Book Recommendations

As many readers of this BLOG know I am an avid reader.  My goal is to read about a book a week, although some books take several weeks depending on the subject I am exploring.  Here is an updated list of some book recommendations, with a little editorial commentary.  And don't worry, all of these are easy reads that don't take weeks!

Lost and Founder by Rand Fishkin

Rand is a great thinker.  Founder of, a firm that helps business build their web presence.  In this book he writes about the trial and tribulations he endured building his business and navigating the venture capital world.  Not specifically geared to small business, the insights and stories are interesting.

This book defiantly makes my top 5 books of the year.  Rand is an excellent writer and speaker.  He really does do what this book says and he gives you an honest look at what it takes to succeed in a VC-market business.  Excellent work!

Living with the Monks by Jesse Itzler

Jesse Itzler is an entrepreneur, former rapper, and current owner of the Atlanta Hawks.  He loves to push himself into new and uncomfortable situations.  His last book, Living with a Seal was a hilarious look at spending 30 days being trained by a Navy Seal.

In his new book, he tries to disconnect and live with a group of Monks in upstate New York.  While arguably, he did not completely disconnect, this is a look at taking time to enjoy the things in life that really matter.  It is definitely worth a read.

The Art of Invisibility by Kevin Mitnick

Often referred to as (incorrectly) the world's most infamous hacker, Kevin Mitnick's new book discusses the technologies on the market and how these devices, apps, and websites track you.  The book does provide some light recommendations on how to remain invisible online, while I suspect very few people will follow these suggestions.

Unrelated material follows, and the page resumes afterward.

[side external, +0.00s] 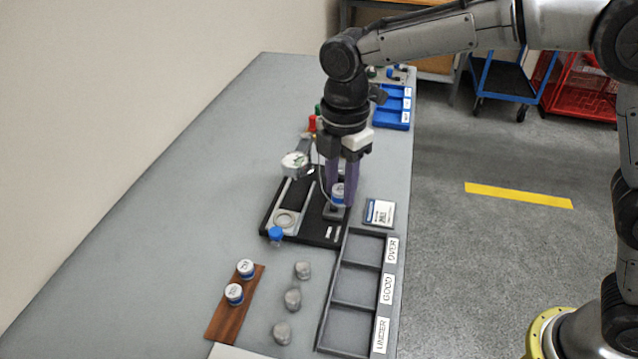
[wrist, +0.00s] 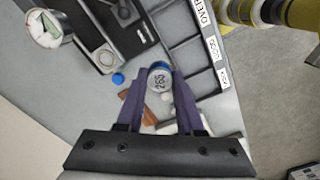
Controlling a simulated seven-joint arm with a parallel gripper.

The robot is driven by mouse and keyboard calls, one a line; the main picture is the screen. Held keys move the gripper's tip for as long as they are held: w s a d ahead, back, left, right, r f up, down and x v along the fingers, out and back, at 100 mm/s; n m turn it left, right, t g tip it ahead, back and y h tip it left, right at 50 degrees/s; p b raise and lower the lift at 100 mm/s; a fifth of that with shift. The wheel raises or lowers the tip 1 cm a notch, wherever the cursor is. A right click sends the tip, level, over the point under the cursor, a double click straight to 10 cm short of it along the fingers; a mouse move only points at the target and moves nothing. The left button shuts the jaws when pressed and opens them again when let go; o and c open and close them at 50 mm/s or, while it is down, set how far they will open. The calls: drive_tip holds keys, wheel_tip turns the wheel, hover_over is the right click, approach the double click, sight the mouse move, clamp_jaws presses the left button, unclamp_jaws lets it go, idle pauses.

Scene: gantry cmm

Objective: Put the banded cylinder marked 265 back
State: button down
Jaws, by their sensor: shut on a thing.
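The banded cylinder marked 265 (wrist: 159,82) has a white top and a blue band. My gripper (wrist: 159,76) is shut on it, with a purple finger on each side; the number faces the wrist camera. In the side view the cylinder (side external: 338,191) is between the fingers of my gripper (side external: 341,190), over the right part of the black gauge base (side external: 312,232). I cannot tell whether it touches the base. Two similar white-topped, blue-banded cylinders, a far one (side external: 245,267) and a near one (side external: 234,292), stand on a brown wooden strip (side external: 222,324).
A dial gauge (side external: 294,162) stands just left of my gripper. A blue-capped item (side external: 275,233) is by the base's front. Several grey lumps (side external: 292,298) lie between the strip and an empty OVER/GOOD/UNDER tray (side external: 352,288). A small box (side external: 380,212) sits right of the base.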

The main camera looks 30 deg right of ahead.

This is not a overly technical book.  It is written to be read by anyone.  In fact I think a technical person would be bored with the read if they were looking for deeper information, which I was when I picked it up. I did not expect to include it in my list of business books but once I figured out it was a general book I decided to include it.

His style of writing is slightly sensational, though, and does not represent the community of hackers today.  But the information about how we are being tracked is factual and I think people need to know of this information.